- Task to carry out -
Emit the entire listing verbatim.

- Extracted material -
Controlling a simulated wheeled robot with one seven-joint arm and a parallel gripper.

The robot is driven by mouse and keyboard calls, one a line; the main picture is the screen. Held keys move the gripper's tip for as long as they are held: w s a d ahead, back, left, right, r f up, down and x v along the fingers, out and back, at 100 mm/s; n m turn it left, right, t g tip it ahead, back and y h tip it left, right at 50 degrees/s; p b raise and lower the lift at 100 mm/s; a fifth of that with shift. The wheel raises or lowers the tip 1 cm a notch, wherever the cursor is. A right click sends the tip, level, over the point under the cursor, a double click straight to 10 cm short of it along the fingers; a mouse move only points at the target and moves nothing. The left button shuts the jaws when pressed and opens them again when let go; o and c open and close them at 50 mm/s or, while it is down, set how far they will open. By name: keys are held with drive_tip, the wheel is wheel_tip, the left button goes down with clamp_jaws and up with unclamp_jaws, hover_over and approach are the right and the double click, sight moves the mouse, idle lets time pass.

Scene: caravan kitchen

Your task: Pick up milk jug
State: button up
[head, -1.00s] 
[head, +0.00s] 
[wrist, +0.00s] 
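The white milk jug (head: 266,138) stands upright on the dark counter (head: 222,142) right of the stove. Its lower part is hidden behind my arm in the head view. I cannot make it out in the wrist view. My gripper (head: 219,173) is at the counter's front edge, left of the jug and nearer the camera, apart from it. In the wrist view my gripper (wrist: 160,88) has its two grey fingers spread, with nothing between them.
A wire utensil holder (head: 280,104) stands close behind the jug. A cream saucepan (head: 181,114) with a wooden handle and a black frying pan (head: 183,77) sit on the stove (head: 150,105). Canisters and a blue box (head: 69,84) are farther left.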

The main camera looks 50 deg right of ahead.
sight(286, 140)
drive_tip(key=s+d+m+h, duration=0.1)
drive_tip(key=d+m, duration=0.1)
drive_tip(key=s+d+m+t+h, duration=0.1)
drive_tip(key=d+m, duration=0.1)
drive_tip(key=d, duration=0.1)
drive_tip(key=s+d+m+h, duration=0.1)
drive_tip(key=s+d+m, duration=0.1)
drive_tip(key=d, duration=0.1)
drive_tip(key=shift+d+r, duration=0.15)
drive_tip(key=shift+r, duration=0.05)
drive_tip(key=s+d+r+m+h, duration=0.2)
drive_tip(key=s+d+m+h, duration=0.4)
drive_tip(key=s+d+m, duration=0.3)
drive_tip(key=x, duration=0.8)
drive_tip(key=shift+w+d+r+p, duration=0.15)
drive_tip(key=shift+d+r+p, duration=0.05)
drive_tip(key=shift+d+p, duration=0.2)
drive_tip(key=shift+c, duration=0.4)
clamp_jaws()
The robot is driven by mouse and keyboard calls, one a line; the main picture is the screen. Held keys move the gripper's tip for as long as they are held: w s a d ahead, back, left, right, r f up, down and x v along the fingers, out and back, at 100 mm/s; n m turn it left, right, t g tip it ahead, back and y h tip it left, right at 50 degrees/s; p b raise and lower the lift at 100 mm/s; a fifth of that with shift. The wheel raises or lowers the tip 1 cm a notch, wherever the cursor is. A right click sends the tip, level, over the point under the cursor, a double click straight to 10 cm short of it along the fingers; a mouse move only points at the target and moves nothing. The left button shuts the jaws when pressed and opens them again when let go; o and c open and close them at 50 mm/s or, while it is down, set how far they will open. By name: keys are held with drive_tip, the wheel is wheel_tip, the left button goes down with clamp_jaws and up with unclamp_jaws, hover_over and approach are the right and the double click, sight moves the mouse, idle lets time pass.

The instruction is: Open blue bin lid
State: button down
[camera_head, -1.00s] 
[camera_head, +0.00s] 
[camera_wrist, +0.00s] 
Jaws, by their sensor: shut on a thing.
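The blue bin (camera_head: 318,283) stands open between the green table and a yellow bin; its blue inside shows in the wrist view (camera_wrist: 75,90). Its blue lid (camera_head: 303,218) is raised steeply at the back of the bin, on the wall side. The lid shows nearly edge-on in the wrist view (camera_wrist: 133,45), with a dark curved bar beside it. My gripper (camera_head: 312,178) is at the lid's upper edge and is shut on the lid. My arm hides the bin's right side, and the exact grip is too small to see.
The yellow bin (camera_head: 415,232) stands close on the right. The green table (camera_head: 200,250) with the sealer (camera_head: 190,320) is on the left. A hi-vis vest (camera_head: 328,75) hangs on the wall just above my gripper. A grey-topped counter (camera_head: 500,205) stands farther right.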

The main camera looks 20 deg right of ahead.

- Output below -
Controlling a simulated wheeled robot with one seven-joint arm and a parallel gripper.

The robot is driven by mouse and keyboard calls, one a line; the main picture is the screen. Held keys move the gripper's tip for as long as they are held: w s a d ahead, back, left, right, r f up, down and x v along the fingers, out and back, at 100 mm/s; n m turn it left, right, t g tip it ahead, back and y h tip it left, right at 50 degrees/s; p b raise and lower the lift at 100 mm/s; a fifth of that with shift. The wheel raises or lowers the tip 1 cm a notch, wherever the cursor is. A right click sends the tip, level, over the point under the cursor, a double click straight to 10 cm short of it along the fingers; a mouse move only points at the target and moves nothing. The left button shuts the jaws when pressed and opens them again when let go; o and c open and close them at 50 mm/s or, while it is down, set how far they will open. By name: keys are held with drive_tip, the wheel is wheel_tip, the left button goes down with clamp_jaws and up with unclamp_jaws, hover_over and approach are the right and the double click, sight moves the mouse, idle lets time pass.

Scene: caravan kitchen

Your task: Pick up milk jug
State: button up
[head, -1.00s] 
[head, +0.00s] 
[wrist, +0.00s] 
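The white milk jug (head: 266,138) stands upright on the dark counter (head: 222,142) right of the stove. Its lower part is hidden behind my arm in the head view. I cannot make it out in the wrist view. My gripper (head: 219,173) is at the counter's front edge, left of the jug and nearer the camera, apart from it. In the wrist view my gripper (wrist: 160,88) has its two grey fingers spread, with nothing between them.
A wire utensil holder (head: 280,104) stands close behind the jug. A cream saucepan (head: 181,114) with a wooden handle and a black frying pan (head: 183,77) sit on the stove (head: 150,105). Canisters and a blue box (head: 69,84) are farther left.

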The main camera looks 50 deg right of ahead.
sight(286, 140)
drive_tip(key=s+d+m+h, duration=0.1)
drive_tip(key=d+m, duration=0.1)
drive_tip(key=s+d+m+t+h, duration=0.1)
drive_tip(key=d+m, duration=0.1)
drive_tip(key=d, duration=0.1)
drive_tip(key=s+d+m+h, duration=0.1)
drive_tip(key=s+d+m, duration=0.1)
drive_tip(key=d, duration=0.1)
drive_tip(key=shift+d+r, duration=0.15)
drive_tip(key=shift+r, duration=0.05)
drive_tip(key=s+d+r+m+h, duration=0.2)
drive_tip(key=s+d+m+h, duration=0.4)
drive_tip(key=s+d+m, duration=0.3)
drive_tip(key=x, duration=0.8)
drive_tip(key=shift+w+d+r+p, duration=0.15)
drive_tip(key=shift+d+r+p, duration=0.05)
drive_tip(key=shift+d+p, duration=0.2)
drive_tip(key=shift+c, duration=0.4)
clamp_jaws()
The robot is driven by mouse and keyboard calls, one a line; the main picture is the screen. Held keys move the gripper's tip for as long as they are held: w s a d ahead, back, left, right, r f up, down and x v along the fingers, out and back, at 100 mm/s; n m turn it left, right, t g tip it ahead, back and y h tip it left, right at 50 degrees/s; p b raise and lower the lift at 100 mm/s; a fifth of that with shift. The wheel raises or lowers the tip 1 cm a notch, wherever the cursor is. A right click sends the tip, level, over the point under the cursor, a double click straight to 10 cm short of it along the fingers; a mouse move only points at the target and moves nothing. The left button shuts the jaws when pressed and opens them again when let go; o and c open and close them at 50 mm/s or, while it is down, set how far they will open. By name: keys are held with drive_tip, the wheel is wheel_tip, the left button goes down with clamp_jaws and up with unclamp_jaws, hover_over and approach are the right and the double click, sight moves the mouse, idle lets time pass.

The instruction is: Open blue bin lid
State: button down
[camera_head, -1.00s] 
[camera_head, +0.00s] 
[camera_wrist, +0.00s] 
Jaws, by their sensor: shut on a thing.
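The blue bin (camera_head: 318,283) stands open between the green table and a yellow bin; its blue inside shows in the wrist view (camera_wrist: 75,90). Its blue lid (camera_head: 303,218) is raised steeply at the back of the bin, on the wall side. The lid shows nearly edge-on in the wrist view (camera_wrist: 133,45), with a dark curved bar beside it. My gripper (camera_head: 312,178) is at the lid's upper edge and is shut on the lid. My arm hides the bin's right side, and the exact grip is too small to see.
The yellow bin (camera_head: 415,232) stands close on the right. The green table (camera_head: 200,250) with the sealer (camera_head: 190,320) is on the left. A hi-vis vest (camera_head: 328,75) hangs on the wall just above my gripper. A grey-topped counter (camera_head: 500,205) stands farther right.

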The main camera looks 20 deg right of ahead.

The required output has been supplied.